* Aim of the task:
Each line that holds the word "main" counts once; give the total number of such lines and nothing else.

* Source excerpt:
----------
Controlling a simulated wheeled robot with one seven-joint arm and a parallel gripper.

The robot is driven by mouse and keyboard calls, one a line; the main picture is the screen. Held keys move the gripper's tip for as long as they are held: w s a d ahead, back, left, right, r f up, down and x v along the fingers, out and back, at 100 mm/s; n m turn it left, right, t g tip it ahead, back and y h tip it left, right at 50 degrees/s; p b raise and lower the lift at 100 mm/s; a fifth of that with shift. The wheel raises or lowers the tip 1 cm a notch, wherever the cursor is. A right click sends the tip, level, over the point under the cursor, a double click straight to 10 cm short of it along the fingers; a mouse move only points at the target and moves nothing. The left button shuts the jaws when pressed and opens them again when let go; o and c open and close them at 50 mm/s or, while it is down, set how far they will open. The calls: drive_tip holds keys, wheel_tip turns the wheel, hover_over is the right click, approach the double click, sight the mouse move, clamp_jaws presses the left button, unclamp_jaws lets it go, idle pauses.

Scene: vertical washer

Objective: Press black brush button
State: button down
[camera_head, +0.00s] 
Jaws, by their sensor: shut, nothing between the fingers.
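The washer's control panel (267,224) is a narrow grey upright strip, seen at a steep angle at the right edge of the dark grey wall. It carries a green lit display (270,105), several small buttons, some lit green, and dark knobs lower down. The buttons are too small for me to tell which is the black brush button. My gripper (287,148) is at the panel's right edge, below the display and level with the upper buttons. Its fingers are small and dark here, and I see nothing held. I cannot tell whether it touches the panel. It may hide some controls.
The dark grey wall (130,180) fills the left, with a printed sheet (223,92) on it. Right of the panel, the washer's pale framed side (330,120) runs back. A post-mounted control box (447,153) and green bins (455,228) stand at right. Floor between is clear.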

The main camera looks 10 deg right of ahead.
----------
* Result for this exercise:
2